The churchyard had been managed for many years with scant regard for the law. It had been closed in 2000. Although a close scrutiny of the circumstances led to the conclusion that only part of it had in fact been closed, this could not have been apparent to the relevant parties. Despite this, the interment of bodies and cremated remains had continued and there were no proper records of the locations of the burials. Responsibility for this lay with each of the incumbents in the period since closure. The parish had belatedly appreciated its difficulties. The present petitions, for a faculty for interment of cremated remains, were by way of test cases to allow the situation to be settled.
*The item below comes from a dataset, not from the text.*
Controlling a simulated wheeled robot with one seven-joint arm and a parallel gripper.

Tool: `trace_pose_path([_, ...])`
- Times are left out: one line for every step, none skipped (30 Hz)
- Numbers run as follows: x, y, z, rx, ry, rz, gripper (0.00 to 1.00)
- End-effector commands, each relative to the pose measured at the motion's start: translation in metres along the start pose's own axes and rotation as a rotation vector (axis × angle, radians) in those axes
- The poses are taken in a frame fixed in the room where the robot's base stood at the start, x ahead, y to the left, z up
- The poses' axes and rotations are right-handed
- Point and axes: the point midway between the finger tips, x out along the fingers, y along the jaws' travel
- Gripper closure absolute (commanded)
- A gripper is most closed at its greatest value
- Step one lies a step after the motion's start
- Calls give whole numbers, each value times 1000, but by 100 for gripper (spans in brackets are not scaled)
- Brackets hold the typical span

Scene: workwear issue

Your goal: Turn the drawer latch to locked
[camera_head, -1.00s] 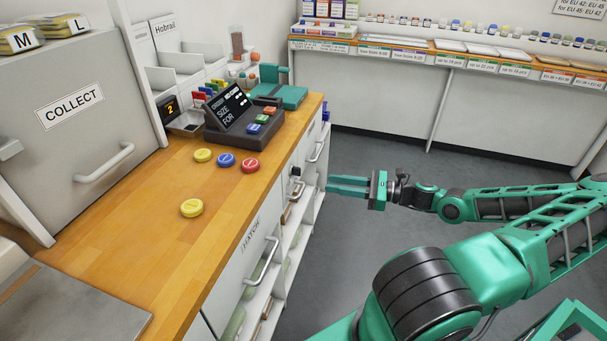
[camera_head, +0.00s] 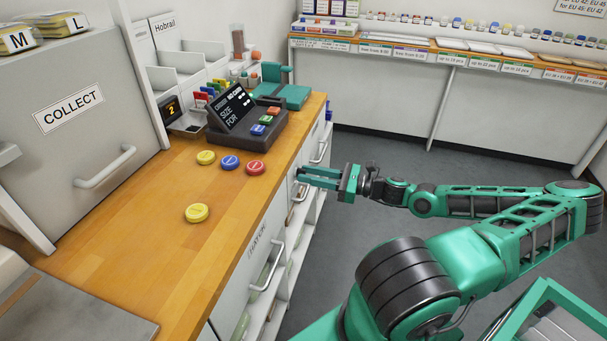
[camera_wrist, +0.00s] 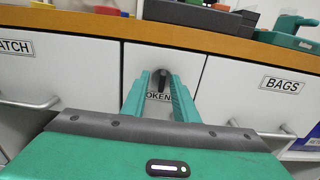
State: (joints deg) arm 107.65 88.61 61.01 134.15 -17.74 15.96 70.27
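The drawer latch (camera_wrist: 161,76) is a black knob on the white front of the middle drawer (camera_wrist: 195,62), above a label partly hidden by my fingers that reads "OKEN". My gripper (camera_wrist: 160,84) is open, its two green fingers reaching towards the drawer front with the latch between their tips in the wrist view. I cannot tell whether either finger touches the latch. In the head view my gripper (camera_head: 303,177) is at the counter's front, its fingertips close to the drawer face, and the fingers largely hide the latch.
The wooden counter edge (camera_wrist: 215,42) runs just above the drawers. Coloured buttons and a display unit (camera_head: 240,118) stand on the counter. The floor behind my arm is clear.

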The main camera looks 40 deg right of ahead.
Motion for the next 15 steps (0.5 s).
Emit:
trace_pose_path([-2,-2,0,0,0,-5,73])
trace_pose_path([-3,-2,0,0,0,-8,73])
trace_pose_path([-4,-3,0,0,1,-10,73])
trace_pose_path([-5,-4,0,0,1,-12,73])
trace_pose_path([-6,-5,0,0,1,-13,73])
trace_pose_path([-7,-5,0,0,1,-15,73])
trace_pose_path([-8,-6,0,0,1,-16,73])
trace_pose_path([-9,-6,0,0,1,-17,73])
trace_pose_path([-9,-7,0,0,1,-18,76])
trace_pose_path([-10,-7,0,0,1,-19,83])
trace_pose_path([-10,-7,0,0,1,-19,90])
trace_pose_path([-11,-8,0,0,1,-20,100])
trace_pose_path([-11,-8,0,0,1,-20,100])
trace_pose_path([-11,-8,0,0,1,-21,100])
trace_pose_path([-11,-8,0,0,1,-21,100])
The court undertook a comprehensive review of the law on the right of burial, the position following cremation and the effect of closure of a churchyard. It set out the following summary of the position (excepting reserved grave spaces):
i. In a churchyard that was open, the burial might take place, without a faculty, of the body or ashes of any person who had a right of burial there;
ii. In a churchyard that was open, the burial might take place, without a faculty, of the body or ashes of a person who did not have the right of burial there, but only if the minister, as defined in section 88(7) of the Ecclesiastical Jurisdiction and Care of Churches Measure 2018, consented;
iii. In a churchyard that had been closed under the 1853 Act, in the circumstances covered by an exception or proviso to the closure order, the law as to both burials and cremations was the same as if the churchyard had not been closed and the same applied to any part of the churchyard not affected by the closure order;
iv. In a churchyard that had been closed under the 1853 Act, no body might be buried except where point (iii) applied;
v. In a churchyard that had been closed under the 1853 Act, unless point (iii) applied, the ashes of a person who had the right of burial there might be buried only if a faculty was obtained, either specifically for the burial or generally for burial of ashes in an area set aside for the purpose;
vi. In a churchyard that has been closed under the 1853 Act, unless point (iii) applied, the ashes of a person who did not have the right of burial there might be buried only (a) if a faculty had been obtained either specifically for the burial or generally for burial of ashes in an area set aside for the purpose, and (b) if the minister consented.
As none of the petitioners had a right of burial in the churchyard, the consent of the minister was required (and had not yet been given). However, the proposed interments all fell within a proviso to the closure order, permitting the burial of remains in the existing grave of a family member; therefore, no faculty was required. Faculties were refused because it was not for the court to purport to authorise an act which could lawfully take place without the court's authority. [DW]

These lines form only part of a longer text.